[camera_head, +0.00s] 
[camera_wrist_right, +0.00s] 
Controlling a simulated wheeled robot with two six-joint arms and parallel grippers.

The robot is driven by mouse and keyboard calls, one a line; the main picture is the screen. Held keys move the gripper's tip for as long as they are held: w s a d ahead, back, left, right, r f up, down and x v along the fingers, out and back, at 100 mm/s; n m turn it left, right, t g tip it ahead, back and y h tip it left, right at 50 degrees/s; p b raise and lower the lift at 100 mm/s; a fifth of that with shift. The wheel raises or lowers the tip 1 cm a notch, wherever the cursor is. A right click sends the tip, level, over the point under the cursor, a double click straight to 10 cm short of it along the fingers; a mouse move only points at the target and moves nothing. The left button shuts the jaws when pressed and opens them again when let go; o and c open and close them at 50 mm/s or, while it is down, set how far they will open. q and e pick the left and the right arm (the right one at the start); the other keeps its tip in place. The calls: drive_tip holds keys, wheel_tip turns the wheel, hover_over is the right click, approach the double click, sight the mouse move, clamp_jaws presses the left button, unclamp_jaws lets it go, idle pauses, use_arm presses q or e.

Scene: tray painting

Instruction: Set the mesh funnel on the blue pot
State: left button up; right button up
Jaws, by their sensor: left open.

━━━

**Aim:** Return exactly, please, the lines of the material from the first one down to and including the line where "Controlling a simulated" appears.

**Output:**
[camera_head, +0.00s] 
[camera_wrist_right, +0.00s] 
Controlling a simulated wheeled robot with two six-joint arms and parallel grippers.

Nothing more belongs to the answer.